De tan predecible que se ha vuelto, podría parecer ya insulso. Pero que no ceje en su limitado repertorio de trucos, que tenga tal fe en sí mismo, que tan decidido esté a no permitir que su entendimiento se nuble por la realidad, todo eso lo vuelve fascinante. Hagamos un lado, por ahora, el perjuicio que causa y las secuelas tremendas que dejará —es difícil, claro: fuera de los muros de Palacio no es sencillo cerrar los ojos ante el desastre—: ¿llegará a haber literatura que aproveche su estampa, sus hechos, la dimensión formidable de sus disparates, las aberraciones que condujeron a instalarlo ahí, la espléndida desenvoltura con que fabrica al vuelo sus mentiras? ¿Hay manera de que una obra supere la creación que ha hecho de sí mismo? Y, en tal caso, ¿qué excesos de la fantasía serían necesarios para ir más allá? ¿O será posible que la imaginación literaria, alguna vez, consiga abrirse camino en las cavernas de su psique —y de la psique nacional— para regresar de ahí con alguna explicación satisfactoria?
Pienso, por ejemplo, en el modo en que Camus aprovechó al emperador lunático (pero no era que fuera sólo un lunático, en todo caso), para indagar a profundidad en la crueldad, la ambición, la vanidad y la maldad pura; o bien en la tradición de los monstruos retratados o urdidos con menos o más saña o voluntad de comprensión por los novelistas latinoamericanos. ¿Dará para tanto, o no pasará de ser emblema de la ridiculez? Yo querría creerlo. Con el país en llamas y vuelto un alarido de terror, lo que ha discurrido es salir a rifar un avión, y ahí está, como billetero, vendiendo los cachitos. Pero lo malo es que, por risible que a algunos pueda parecernos, hay un vastísimo sector de la población listo a gritar: «¡Más respeto!», y a imponer ese respeto al precio que sea.

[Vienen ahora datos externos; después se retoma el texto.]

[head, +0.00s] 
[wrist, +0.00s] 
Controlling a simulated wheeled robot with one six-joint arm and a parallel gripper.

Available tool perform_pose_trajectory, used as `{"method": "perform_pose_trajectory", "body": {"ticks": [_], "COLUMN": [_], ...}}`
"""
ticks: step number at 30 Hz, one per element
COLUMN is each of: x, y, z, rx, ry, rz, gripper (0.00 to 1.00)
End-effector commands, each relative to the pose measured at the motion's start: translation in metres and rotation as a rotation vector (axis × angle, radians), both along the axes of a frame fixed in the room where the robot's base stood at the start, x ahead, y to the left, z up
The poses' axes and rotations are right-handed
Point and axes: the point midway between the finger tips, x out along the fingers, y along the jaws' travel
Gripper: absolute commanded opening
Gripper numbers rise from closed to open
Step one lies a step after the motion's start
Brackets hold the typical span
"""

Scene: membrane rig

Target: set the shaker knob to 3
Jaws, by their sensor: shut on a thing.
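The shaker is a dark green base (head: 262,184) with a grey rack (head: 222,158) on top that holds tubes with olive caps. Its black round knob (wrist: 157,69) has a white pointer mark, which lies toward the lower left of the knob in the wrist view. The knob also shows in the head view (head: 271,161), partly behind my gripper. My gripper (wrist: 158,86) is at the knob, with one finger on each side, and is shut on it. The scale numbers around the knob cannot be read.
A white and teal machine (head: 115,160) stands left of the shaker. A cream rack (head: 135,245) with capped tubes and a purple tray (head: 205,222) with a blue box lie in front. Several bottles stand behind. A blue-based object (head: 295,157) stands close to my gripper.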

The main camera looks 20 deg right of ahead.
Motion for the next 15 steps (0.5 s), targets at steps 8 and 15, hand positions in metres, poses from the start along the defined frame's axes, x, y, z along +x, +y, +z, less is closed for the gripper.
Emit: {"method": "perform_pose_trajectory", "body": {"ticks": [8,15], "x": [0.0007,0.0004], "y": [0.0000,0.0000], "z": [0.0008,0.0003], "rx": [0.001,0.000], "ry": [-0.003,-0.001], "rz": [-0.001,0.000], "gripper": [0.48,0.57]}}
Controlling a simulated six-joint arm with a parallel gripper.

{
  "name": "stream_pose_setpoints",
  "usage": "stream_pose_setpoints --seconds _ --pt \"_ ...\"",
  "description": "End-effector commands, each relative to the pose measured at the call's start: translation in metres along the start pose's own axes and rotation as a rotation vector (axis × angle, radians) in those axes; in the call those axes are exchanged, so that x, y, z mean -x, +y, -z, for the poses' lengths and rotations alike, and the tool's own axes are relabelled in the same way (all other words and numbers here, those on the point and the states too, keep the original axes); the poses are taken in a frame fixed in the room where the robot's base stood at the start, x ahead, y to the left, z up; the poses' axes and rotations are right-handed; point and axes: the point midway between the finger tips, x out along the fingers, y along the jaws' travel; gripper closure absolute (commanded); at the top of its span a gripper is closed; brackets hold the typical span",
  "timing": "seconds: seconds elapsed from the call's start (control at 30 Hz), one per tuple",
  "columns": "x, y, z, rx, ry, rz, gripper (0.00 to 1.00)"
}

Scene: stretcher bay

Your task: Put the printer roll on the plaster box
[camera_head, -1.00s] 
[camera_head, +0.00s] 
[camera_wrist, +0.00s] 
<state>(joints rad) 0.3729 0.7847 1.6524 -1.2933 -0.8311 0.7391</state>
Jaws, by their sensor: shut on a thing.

Y me acuerdo de este pasaje de Gao Xingjian, en un ensayo que escribió acerca de la literatura como testimonio de lo real: «La voluntad popular que transforma el compromiso político en imposibilidad de desobediencia obliga a la sumisión inapelable de todos los miembros de la sociedad y puede conducir la nación entera a la locura».
En ésas estamos, me temo. Y él sigue vendiendo su alucinante lotería.